If the presidential candidacy of Donald Trump has taught us anything it is that the federal government is a good punching bag and scapegoat. Yesterday, Aetna Chief Executive Officer, Mark Bertolini, took some time on the bag. Bertolini announced that the company “decided to reduce our individual public exchange presence in 2017.” Aetna will pull out of 11 states on the public exchanges but continue to sell individual policies off of the exchanges. The reasons provided for the pull out, in insurance-speak, were an unbalanced risk pool and “inadequate risk adjustment mechanism.”

What Aetna means by “an unbalanced risk pool.” Put plainly, Aetna did not sell enough policies to healthy people with low to no health care expenses to cover the cost of care for the unhealthy people it sold policies to.

What Aetna means by “inadequate risk adjustment mechanism.” The Affordable Care Act risk adjustment programs are technical.
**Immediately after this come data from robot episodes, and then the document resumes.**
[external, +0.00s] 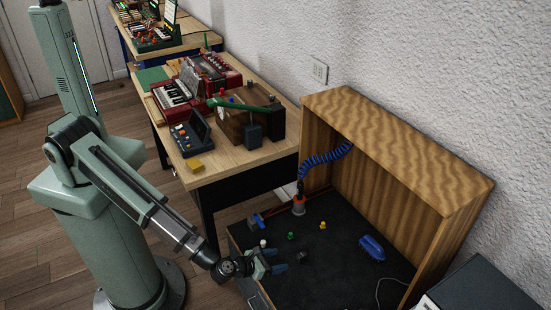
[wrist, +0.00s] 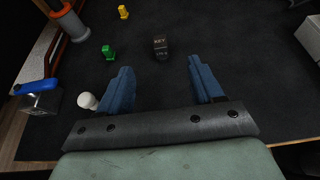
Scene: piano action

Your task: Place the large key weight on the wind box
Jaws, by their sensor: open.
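A small dark block with pale lettering that starts "KEY" (wrist: 160,46) stands on the black floor; the rest of its label is too small to read. It also shows as a dark cube (external: 303,257) in the external view. My gripper (wrist: 160,66) has its two blue fingers spread, with nothing between them. The block is just ahead of the fingertips, roughly centred, and apart from them. In the external view my gripper (external: 281,261) is low over the black floor, left of the block. No thing is clearly marked as the wind box; a large open-fronted wooden box (external: 400,145) stands at the right.
Small green (wrist: 108,51), yellow (wrist: 123,12) and white (wrist: 87,100) pieces stand left of the block. A grey block with a blue handle (wrist: 38,98) and an orange-collared post (wrist: 72,22) are further left. A blue object (external: 371,247) lies right. The workbench (external: 225,170) is behind.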

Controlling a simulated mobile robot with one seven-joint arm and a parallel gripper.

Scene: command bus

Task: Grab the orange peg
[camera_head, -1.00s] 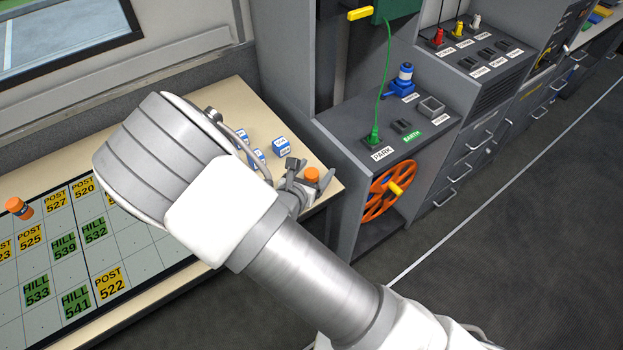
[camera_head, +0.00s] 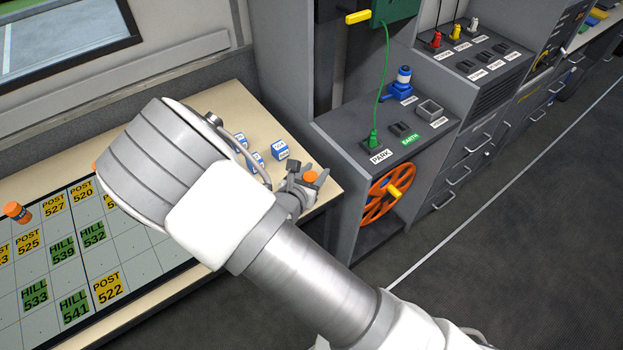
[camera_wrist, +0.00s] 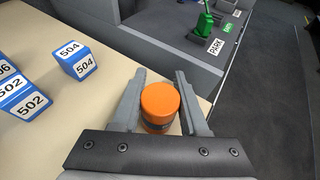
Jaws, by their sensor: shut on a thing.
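An orange peg (camera_wrist: 159,103) with a dark band low on its side stands upright between the two fingers of my gripper (camera_wrist: 158,100) in the wrist view. The fingers are shut on it, one on each side. In the head view the peg's orange top (camera_head: 310,177) shows at the right end of the table, with my gripper (camera_head: 303,183) around it. The peg's base is hidden, so I cannot tell if it touches the table. Another orange peg (camera_head: 17,212) stands far left on the map board.
Blue and white number blocks, one marked 504 (camera_wrist: 77,59), stand left of my gripper on the beige table (camera_wrist: 110,70). The map board (camera_head: 60,260) carries several yellow and green labels. A grey console (camera_head: 345,135) with a green plug stands close to the right.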

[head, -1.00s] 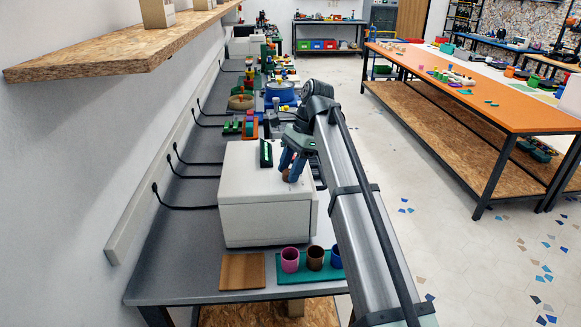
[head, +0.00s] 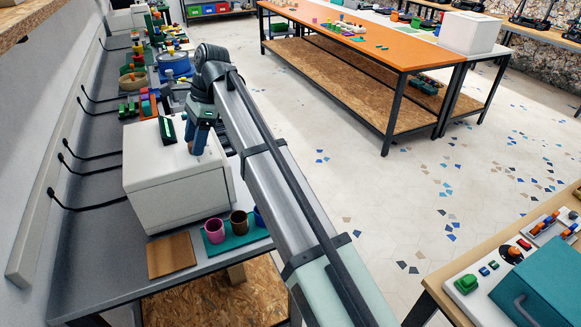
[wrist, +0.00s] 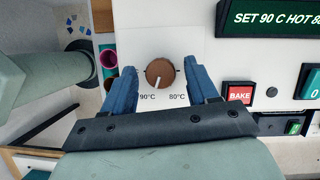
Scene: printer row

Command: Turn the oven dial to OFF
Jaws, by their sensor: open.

There is a state-based risk adjustment and reinsurance program and a federal risk corridor program. Basically, these programs give money to, take it away from or share it among insurance companies to balance out their losses and gains.

Is It Really The Governments Fault…?

Aetna stated that, it might return to the exchanges in the future, “should there be meaningful exchange-related policy improvements.” This shameless blaming of a federal program to increase access to health insurance is a disguise to hide Aetna’s incompetence at predicting and managing risks.
Aetna has a history of not anticipating changes in the health care market and of dropping unprofitable policyholders. Continue Reading...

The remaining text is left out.